Create a Dataproc custom image

Dataproc clusters can be provisioned with a custom image that includes a user's pre-installed packages. This page shows you how to create a custom image and install it on a Dataproc cluster.

Usage considerations and limitations

  • Custom image lifetime: To help ensure that clusters receive the latest service updates and bug fixes, the creation of clusters with a custom image is limited to 365 days from the custom image creation date. Note that existing clusters created with a custom-image can run indefinitely.

    You may need to use automation if you want to create clusters with a specific custom image for a period of greater than 365 days. For more information, see How to create a cluster with an expired custom image.

  • Linux only: The instructions in this document apply to Linux operating systems only. Other operating systems may be supported in future Dataproc releases.

  • Supported base images: Custom image builds require starting from a Dataproc base image.

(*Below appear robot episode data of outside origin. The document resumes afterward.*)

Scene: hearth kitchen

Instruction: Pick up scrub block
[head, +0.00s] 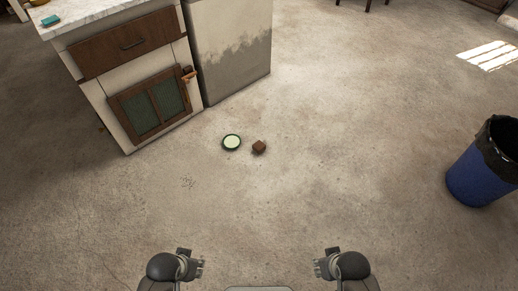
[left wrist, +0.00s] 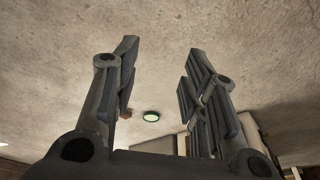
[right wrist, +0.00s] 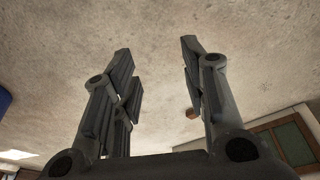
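Two small blocks show in the head view, and I cannot tell for sure which is the scrub block. A teal block (head: 51,20) lies on the marble counter at the top left. A brown block (head: 259,146) lies on the floor near the middle, and it also shows beside a finger in the right wrist view (right wrist: 191,113). My left gripper (head: 199,265) and my right gripper (head: 319,266) are at the bottom of the head view, well apart from both blocks. In the wrist views the left fingers (left wrist: 162,48) and right fingers (right wrist: 156,45) are spread and empty.
A round pale-green dish (head: 232,142) with a dark rim lies just left of the brown block. A cabinet (head: 125,75) and a grey-patched unit (head: 235,50) stand behind at the left. A blue bin (head: 478,175) stands at the right. The floor between is clear.

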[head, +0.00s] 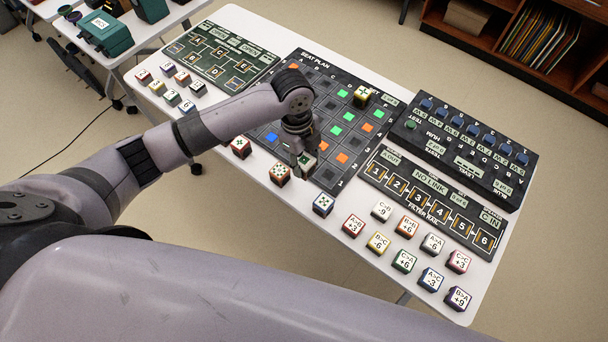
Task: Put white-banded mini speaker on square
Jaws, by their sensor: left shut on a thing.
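My left gripper (303,152) is shut on a small cube-shaped mini speaker (307,165), mostly hidden by the fingers; its band colour is hard to make out. It is at the near edge of the beat plan board (320,60), a dark grid of squares, some lit green, orange or blue. I cannot tell whether it touches anything below. A yellow mini speaker (361,97) stands on the board's far right part. My right gripper is not in view.
A filter rail panel (432,201) and a dark panel with blue knobs (464,150) are on the right. Several labelled cubes stand on the white table (335,265) at front right, and more by the green panel (222,57) at left.

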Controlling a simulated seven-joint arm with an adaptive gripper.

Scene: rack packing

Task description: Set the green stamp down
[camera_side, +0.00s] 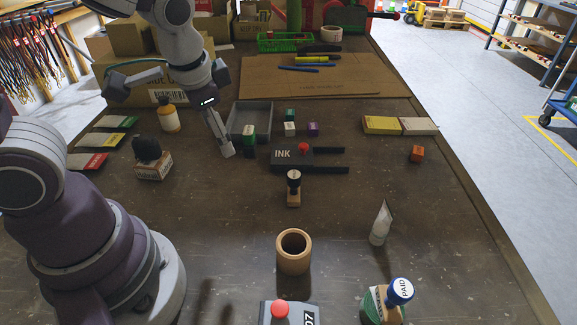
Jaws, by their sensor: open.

The following base images are supported: Debian, Rocky Linux, and Ubuntu.

    • Base image availability: New images announced in the Dataproc release notes are not available for use as the base for custom images until one week from their announcement date.
  • Using optional components: By default, custom images inherit all of the Dataproc optional components (OS packages and configs) from their base images, You can customize the default OS package versions and configs, but you must specify the optional component name when you create your cluster.

    Example cluster creation command:

    gcloud dataproc clusters create --optional-components=COMPONENT_NAME \
        --image=CUSTOM_IMAGE_URI  \
         ... other flags
    

    If the component name is not specified when you create the cluster, the optional component, including any custom OS packages and configs, will be deleted.

  • Using hosted custom images: If you use a custom image hosted in another project, the Dataproc Service Agent service account in your project must have compute.images.get permission on the image in the host project. You can grant this permission by granting the roles/compute.imageUser role on the hosted image to your project's Dataproc Service Agent service account (see Sharing custom images within an organization).

  • Using secure boot MOK (Machine Owner Key) secrets: To enable secure boot with your Dataproc custom image, do the following:

    1. Enable the the Secret Manager API (secretmanager.googleapis.com. Dataproc generates and manages a key pair using the Secret Manager service.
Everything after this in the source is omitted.